Some Women Worth Watching


“Jesus Christ, as he went out of the city in weakness and in disgrace, everyone said that can’t be the Messiah - Why?

Because if you look at the forefathers of the Messiah… the forefathers were

Samuel and Samson and David and Gideon.

And they all brought salvation by being strong. And getting glory.

And so they looked at Jesus and said
‘That can’t be the Messiah. The Messiah wouldn’t be weak. The Messiah wouldn’t be disgraced…’
But you know what their problem was?

*They were looking at the forefathers of the Messiah, but not the foremothers.*
They were looking at the men who were the forerunners of Jesus and not the women.

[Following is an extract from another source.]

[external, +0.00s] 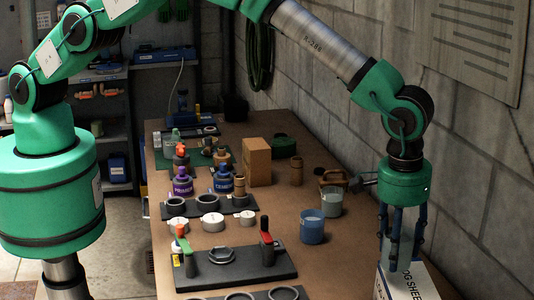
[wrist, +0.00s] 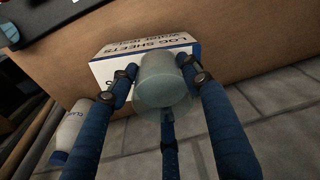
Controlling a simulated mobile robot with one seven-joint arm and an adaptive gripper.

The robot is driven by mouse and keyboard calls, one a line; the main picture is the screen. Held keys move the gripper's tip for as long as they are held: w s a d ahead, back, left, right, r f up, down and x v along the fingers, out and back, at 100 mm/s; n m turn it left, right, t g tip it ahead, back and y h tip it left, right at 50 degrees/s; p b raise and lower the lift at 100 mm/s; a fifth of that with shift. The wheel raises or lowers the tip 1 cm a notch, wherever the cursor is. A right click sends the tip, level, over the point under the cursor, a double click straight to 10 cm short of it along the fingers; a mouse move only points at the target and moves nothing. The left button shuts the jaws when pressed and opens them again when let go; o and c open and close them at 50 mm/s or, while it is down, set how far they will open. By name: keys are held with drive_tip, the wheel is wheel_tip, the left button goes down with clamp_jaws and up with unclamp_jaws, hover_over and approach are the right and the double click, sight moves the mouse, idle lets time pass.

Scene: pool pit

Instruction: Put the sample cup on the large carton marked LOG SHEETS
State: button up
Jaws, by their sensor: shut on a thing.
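My gripper (external: 402,255) points down at the right end of the bench, with its blue fingers closed around a translucent grey-green sample cup (wrist: 165,82). The white carton marked LOG SHEETS (external: 412,285) is directly below the fingers in the external view, cut off by the bottom edge. In the wrist view the carton (wrist: 112,72) lies behind the cup, its blue-edged lettering partly hidden by cup and fingers. I cannot tell whether the cup touches the carton.
A blue cup (external: 312,230) and a clear cup (external: 331,202) stand on the bench left of my gripper. A black plate with valves (external: 236,268) lies further left. A white and blue bottle (wrist: 70,132) is beside the carton. A block wall (external: 480,190) runs along the right.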

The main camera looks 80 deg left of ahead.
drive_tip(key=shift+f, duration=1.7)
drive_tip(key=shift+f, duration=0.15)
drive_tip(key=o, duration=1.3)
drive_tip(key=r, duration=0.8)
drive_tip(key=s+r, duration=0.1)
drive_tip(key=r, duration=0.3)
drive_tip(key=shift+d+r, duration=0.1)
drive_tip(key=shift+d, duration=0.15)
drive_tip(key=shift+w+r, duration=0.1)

Because over and over again, God gave a foretaste of the real gospel and the work of Jesus Christ in the fact that he continually brought his salvation of the world through

the barren,

through
the rejected,

through
the unwanted
women.

It’s old barren Sarah, and not beautiful, fertile Hagar through whom God brings the royal messianic, saving seed, Isaac.

It’s through Leah, the girl that nobody wanted, the wife that Jacob didn’t want, not Rachel the beautiful and the wanted. It’s through Leah that God brings the royal messianic, saving seed of Judah.

Samson is born to a barren woman who shouldn’t be able to have children.
Samuel is born to a suffering, disgraced woman, but through the suffering and disgrace of Hannah, salvation comes.

If you looked at the foremothers, you would have known that Isaiah was talking about the Messiah when he said that the One who comes to save us will suffer disgrace and will be crushed for our iniquities.

Jesus experienced the reversal Hannah was talking about…

Through his weakness and suffering we are saved.

You could see it in Hannah, if you were looking at Hannah and not at Samuel.
You could see it in Samson’s mother, you could see it in Leah.

You could see it in *all* of those women.

The women in the Old Testament show that Jesus Christ is not just a coming King, but a suffering servant.”

Tim Keller on Hannah’s prayer in 1 Samuel.